The playoffs started last Saturday, Milwaukee’s first game was on Sunday, and these quotes were from Thursday evening. That’s … that’s not good.

It’s true that Boylan may not be long for Milwaukee, and that his last game as Bucks coach could be on Sunday during the fourth game of a series Miami holds a 3-0 lead in, but this doesn’t speak well of the Bucks organization in the slightest. Even if the Bucks bring in a coach that Redick is a great fan of this summer, a culture that keeps a spate of silence between the coaching staff and its top new acquisition can tend to rankle and eventual shift interest when it comes to free agent bids.

I understand that this is Redick we’re talking about, and not some franchise-shifting star, but these things are worth considering as the Bucks take to what could be a volatile offseason.

Redick (who averaged nearly 29 minutes per contest as a Buck following the trade deadline) played just under eight minutes in his team’s loss to Miami on Tuesday, making his only look from the field after a rough 1 for 6 shooting performance (in only 16 minutes) against Miami in Game 1. Following the Journal-Sentinel-delivered pep talk on Thursday, Redick’s minutes jumped all the way up to 17 in Thursday’s loss to Miami, but he was on the bench for the final 10 minutes of the pivotal contest.

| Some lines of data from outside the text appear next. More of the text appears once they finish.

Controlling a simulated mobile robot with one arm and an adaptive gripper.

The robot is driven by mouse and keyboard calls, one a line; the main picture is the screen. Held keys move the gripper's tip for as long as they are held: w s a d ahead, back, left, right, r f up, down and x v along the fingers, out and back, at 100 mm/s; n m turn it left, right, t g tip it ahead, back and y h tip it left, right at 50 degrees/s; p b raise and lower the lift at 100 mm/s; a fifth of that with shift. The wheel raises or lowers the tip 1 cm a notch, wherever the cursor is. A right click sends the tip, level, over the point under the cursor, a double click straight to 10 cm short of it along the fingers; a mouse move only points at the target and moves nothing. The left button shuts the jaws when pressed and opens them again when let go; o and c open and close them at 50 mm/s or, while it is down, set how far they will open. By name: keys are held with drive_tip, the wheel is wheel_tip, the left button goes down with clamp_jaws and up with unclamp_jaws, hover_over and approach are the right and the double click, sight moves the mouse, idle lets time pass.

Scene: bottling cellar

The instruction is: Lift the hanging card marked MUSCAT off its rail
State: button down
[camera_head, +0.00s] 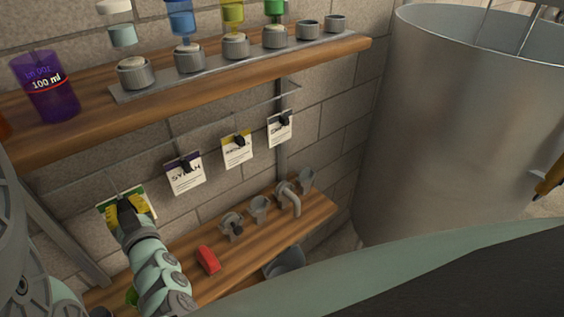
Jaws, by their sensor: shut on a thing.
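Several cards hang in a row on a thin rail (230,130) under the upper shelf. My gripper (126,207), with yellow fingers, is at the leftmost card (107,203), which has a green band, and is shut on it. My fingers and wrist hide any word on this card, so I cannot read MUSCAT there. To its right hang a purple-topped card (186,175) reading SYRAH, a yellow-topped card (237,150) and a dark-topped card (280,130). The words on the last two are too small to read surely. Each of these three has a black clip.
The upper wooden shelf (200,80) holds a purple 100 ml beaker (46,88) and a row of small grey cups. The lower shelf (225,265) holds a red block (207,260) and grey tap fittings (288,198). A large metal tank (450,130) stands at right.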

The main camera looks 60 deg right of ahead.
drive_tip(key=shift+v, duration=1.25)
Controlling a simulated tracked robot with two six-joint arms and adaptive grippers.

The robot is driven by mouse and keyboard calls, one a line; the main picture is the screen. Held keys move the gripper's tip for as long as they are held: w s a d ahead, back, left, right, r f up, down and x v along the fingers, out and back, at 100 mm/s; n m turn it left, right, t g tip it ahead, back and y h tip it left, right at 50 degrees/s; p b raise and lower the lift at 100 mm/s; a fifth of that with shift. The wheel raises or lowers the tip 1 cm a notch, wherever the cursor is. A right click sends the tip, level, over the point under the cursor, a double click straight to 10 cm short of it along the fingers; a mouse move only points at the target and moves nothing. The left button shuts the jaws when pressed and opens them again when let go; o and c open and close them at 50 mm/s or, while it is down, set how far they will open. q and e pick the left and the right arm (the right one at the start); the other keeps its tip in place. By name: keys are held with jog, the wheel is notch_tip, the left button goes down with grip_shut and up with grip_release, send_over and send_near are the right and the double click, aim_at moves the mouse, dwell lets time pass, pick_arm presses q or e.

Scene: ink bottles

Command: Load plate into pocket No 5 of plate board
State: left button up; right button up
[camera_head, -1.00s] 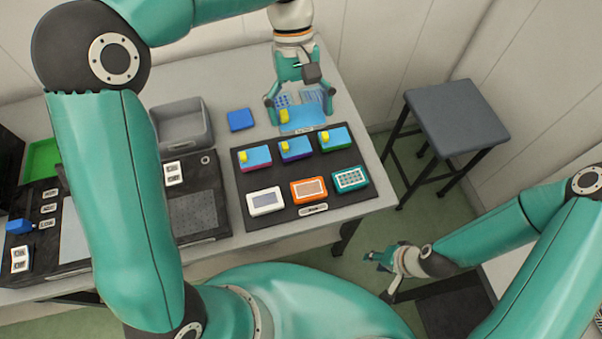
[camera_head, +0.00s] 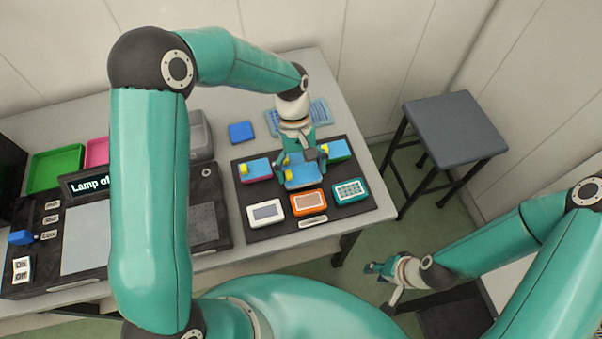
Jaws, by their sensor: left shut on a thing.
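The plate board (camera_head: 235,192) is a black panel on the table with two rows of small coloured blocks. In its back row stand blue-topped blocks with yellow knobs, one on a pink base (camera_head: 256,169) at left and one on a green base (camera_head: 338,150) at right. My left gripper (camera_head: 300,172) is shut on a blue plate (camera_head: 303,178) with a yellow knob, over the middle of the board. Gripper and plate hide the middle back-row block. Whether the plate touches anything below cannot be told. Pocket numbers are not legible. My right gripper (camera_head: 384,282) hangs low at right, away from the table.
The front row holds white (camera_head: 267,213), orange (camera_head: 308,203) and teal (camera_head: 350,191) blocks. Behind the board lie a blue block (camera_head: 241,132) and a blue rack (camera_head: 318,114). A dark control panel (camera_head: 90,225) and green tray (camera_head: 56,170) are left; a stool (camera_head: 454,124) stands right.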

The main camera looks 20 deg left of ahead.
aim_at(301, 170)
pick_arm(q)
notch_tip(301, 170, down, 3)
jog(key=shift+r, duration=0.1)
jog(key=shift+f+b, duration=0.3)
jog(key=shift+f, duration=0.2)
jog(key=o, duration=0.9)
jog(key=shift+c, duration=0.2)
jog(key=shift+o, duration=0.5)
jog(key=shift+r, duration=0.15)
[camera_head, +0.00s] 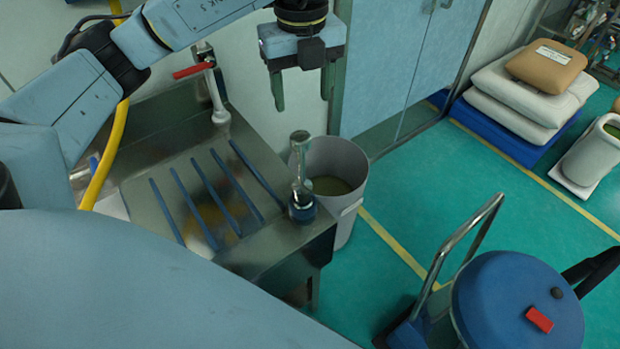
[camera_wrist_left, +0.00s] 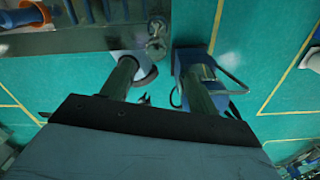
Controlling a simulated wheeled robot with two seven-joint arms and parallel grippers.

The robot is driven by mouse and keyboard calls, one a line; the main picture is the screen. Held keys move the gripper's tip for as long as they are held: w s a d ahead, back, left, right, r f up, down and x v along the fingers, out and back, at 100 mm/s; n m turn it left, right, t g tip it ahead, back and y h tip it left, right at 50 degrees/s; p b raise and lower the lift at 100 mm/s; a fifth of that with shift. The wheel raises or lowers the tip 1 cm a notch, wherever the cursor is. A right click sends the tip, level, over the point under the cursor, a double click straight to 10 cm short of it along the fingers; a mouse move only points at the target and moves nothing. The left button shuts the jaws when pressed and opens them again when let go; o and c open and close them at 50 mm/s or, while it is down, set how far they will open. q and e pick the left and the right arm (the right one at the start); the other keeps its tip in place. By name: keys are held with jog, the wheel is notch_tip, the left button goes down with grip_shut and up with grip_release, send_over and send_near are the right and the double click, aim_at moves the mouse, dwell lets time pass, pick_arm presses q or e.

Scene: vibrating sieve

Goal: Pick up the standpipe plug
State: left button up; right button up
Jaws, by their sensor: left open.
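The standpipe plug (camera_head: 299,162) is an upright shiny metal pipe with a dark blue collar at its foot. It stands at the right corner of the steel sink top (camera_head: 262,258). It appears as a small metal piece in the left wrist view (camera_wrist_left: 156,43), beyond and between the fingers. My left gripper (camera_head: 302,92) is open and empty, fingers pointing down, above and apart from the plug. Its two green-grey fingers also show in the left wrist view (camera_wrist_left: 163,68). My right gripper is not in view.
A grey bin (camera_head: 350,190) stands close behind the plug. A tap with a red lever (camera_head: 194,70) rises at the sink's back. A blue-lidded drum (camera_head: 510,300) with a metal handle is at lower right. Stacked sacks (camera_head: 525,90) lie at upper right. Green floor between is clear.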

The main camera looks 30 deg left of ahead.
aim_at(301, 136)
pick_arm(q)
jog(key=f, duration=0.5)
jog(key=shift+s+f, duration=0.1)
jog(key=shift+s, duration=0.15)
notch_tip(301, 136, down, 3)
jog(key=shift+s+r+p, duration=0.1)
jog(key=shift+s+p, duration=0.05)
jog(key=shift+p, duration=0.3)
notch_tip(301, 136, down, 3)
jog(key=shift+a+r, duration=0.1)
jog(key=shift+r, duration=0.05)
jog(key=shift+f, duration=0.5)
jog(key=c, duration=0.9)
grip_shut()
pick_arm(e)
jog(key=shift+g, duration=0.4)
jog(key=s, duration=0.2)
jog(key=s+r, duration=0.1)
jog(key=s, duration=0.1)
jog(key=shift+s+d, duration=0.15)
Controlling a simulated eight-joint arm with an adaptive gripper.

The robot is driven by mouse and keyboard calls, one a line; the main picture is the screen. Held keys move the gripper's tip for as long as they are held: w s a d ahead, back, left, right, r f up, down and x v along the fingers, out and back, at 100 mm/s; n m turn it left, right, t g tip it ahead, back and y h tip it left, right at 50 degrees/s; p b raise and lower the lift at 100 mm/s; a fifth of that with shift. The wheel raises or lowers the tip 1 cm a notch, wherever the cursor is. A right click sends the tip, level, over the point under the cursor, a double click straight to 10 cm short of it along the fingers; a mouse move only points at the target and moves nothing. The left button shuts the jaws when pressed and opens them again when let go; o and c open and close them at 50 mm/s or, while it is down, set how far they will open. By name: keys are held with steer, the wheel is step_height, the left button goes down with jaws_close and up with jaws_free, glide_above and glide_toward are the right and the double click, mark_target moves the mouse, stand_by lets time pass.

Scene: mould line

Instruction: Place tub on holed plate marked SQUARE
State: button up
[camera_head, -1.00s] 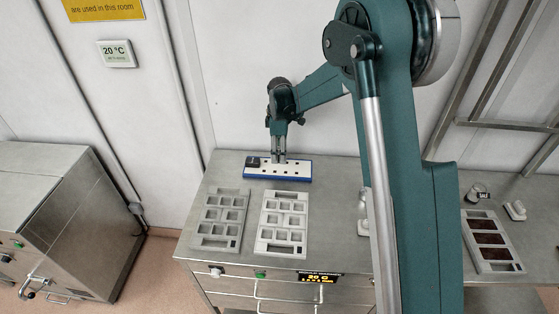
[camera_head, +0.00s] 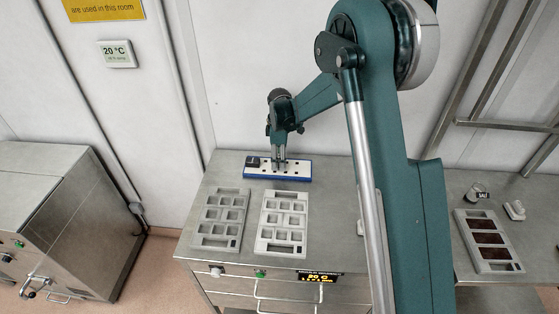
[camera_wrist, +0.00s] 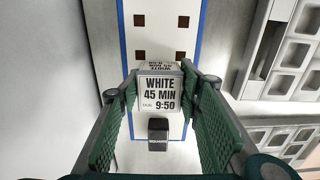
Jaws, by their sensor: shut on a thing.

Again, it’s Redick — not a major star worth coddling. And his numbers during the playoffs (over 40 minutes played, 19 points on 6-14 shooting, four assists, five turnovers and six fouls) aren’t boffo. But you can’t mention talking to a player about his confidence to the media without talking to a player about his confidence, first.

The Bucks’ season could end on Sunday night. I’m not entirely sure I’m going to recommend that you tune into the team’s final 48 minutes.